*Request*. Copy out all the records, word for word.

*Data supplied*.
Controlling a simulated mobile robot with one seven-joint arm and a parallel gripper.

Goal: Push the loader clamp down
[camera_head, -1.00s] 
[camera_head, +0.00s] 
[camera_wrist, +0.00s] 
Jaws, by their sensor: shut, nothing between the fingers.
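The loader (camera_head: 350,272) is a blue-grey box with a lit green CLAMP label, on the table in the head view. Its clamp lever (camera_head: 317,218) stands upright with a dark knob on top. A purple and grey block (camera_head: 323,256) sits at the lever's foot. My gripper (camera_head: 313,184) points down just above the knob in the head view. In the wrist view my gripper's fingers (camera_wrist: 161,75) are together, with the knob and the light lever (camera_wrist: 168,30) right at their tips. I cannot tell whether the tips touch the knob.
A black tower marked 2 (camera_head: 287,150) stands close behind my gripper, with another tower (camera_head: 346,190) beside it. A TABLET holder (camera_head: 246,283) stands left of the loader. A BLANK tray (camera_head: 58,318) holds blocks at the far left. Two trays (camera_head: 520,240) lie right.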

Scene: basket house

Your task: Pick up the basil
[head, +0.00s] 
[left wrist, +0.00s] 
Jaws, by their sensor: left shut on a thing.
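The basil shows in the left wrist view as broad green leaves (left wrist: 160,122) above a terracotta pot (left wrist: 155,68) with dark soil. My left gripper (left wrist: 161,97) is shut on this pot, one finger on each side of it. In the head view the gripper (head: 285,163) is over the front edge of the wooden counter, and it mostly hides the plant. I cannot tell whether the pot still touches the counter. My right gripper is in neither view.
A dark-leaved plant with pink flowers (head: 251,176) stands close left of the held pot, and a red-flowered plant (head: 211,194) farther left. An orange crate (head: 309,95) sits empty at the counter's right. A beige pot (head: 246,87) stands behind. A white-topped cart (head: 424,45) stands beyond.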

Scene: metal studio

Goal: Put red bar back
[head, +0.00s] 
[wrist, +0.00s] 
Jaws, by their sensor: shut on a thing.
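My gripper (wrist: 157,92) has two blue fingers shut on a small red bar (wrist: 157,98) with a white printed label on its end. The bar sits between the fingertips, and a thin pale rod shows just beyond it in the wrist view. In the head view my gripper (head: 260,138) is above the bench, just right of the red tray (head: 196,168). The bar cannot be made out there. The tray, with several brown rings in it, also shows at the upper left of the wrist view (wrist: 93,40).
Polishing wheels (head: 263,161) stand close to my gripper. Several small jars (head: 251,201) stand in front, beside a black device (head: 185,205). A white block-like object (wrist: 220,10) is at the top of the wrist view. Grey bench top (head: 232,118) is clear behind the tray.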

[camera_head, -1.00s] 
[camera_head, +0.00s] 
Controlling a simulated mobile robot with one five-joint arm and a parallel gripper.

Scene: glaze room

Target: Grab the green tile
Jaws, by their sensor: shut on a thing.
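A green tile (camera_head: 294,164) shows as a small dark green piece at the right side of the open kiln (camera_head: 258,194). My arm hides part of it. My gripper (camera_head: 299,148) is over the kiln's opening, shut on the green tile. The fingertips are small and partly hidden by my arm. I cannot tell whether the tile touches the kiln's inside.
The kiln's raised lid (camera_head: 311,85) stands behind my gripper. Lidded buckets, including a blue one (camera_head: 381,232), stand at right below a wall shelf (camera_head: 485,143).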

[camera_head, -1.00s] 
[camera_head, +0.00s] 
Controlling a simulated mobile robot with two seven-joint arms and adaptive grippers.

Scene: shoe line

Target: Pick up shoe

*Full solution*.
Controlling a simulated mobile robot with one seven-joint arm and a parallel gripper.

Goal: Push the loader clamp down
[camera_head, -1.00s] 
[camera_head, +0.00s] 
[camera_wrist, +0.00s] 
Jaws, by their sensor: shut, nothing between the fingers.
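The loader (camera_head: 350,272) is a blue-grey box with a lit green CLAMP label, on the table in the head view. Its clamp lever (camera_head: 317,218) stands upright with a dark knob on top. A purple and grey block (camera_head: 323,256) sits at the lever's foot. My gripper (camera_head: 313,184) points down just above the knob in the head view. In the wrist view my gripper's fingers (camera_wrist: 161,75) are together, with the knob and the light lever (camera_wrist: 168,30) right at their tips. I cannot tell whether the tips touch the knob.
A black tower marked 2 (camera_head: 287,150) stands close behind my gripper, with another tower (camera_head: 346,190) beside it. A TABLET holder (camera_head: 246,283) stands left of the loader. A BLANK tray (camera_head: 58,318) holds blocks at the far left. Two trays (camera_head: 520,240) lie right.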

Scene: basket house

Your task: Pick up the basil
[head, +0.00s] 
[left wrist, +0.00s] 
Jaws, by their sensor: left shut on a thing.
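The basil shows in the left wrist view as broad green leaves (left wrist: 160,122) above a terracotta pot (left wrist: 155,68) with dark soil. My left gripper (left wrist: 161,97) is shut on this pot, one finger on each side of it. In the head view the gripper (head: 285,163) is over the front edge of the wooden counter, and it mostly hides the plant. I cannot tell whether the pot still touches the counter. My right gripper is in neither view.
A dark-leaved plant with pink flowers (head: 251,176) stands close left of the held pot, and a red-flowered plant (head: 211,194) farther left. An orange crate (head: 309,95) sits empty at the counter's right. A beige pot (head: 246,87) stands behind. A white-topped cart (head: 424,45) stands beyond.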

Scene: metal studio

Goal: Put red bar back
[head, +0.00s] 
[wrist, +0.00s] 
Jaws, by their sensor: shut on a thing.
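My gripper (wrist: 157,92) has two blue fingers shut on a small red bar (wrist: 157,98) with a white printed label on its end. The bar sits between the fingertips, and a thin pale rod shows just beyond it in the wrist view. In the head view my gripper (head: 260,138) is above the bench, just right of the red tray (head: 196,168). The bar cannot be made out there. The tray, with several brown rings in it, also shows at the upper left of the wrist view (wrist: 93,40).
Polishing wheels (head: 263,161) stand close to my gripper. Several small jars (head: 251,201) stand in front, beside a black device (head: 185,205). A white block-like object (wrist: 220,10) is at the top of the wrist view. Grey bench top (head: 232,118) is clear behind the tray.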

[camera_head, -1.00s] 
[camera_head, +0.00s] 
Controlling a simulated mobile robot with one five-joint arm and a parallel gripper.

Scene: glaze room

Target: Grab the green tile
Jaws, by their sensor: shut on a thing.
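A green tile (camera_head: 294,164) shows as a small dark green piece at the right side of the open kiln (camera_head: 258,194). My arm hides part of it. My gripper (camera_head: 299,148) is over the kiln's opening, shut on the green tile. The fingertips are small and partly hidden by my arm. I cannot tell whether the tile touches the kiln's inside.
The kiln's raised lid (camera_head: 311,85) stands behind my gripper. Lidded buckets, including a blue one (camera_head: 381,232), stand at right below a wall shelf (camera_head: 485,143).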

[camera_head, -1.00s] 
[camera_head, +0.00s] 
Controlling a simulated mobile robot with two seven-joint arms and adaptive grippers.

Scene: shoe line

Target: Pick up shoe

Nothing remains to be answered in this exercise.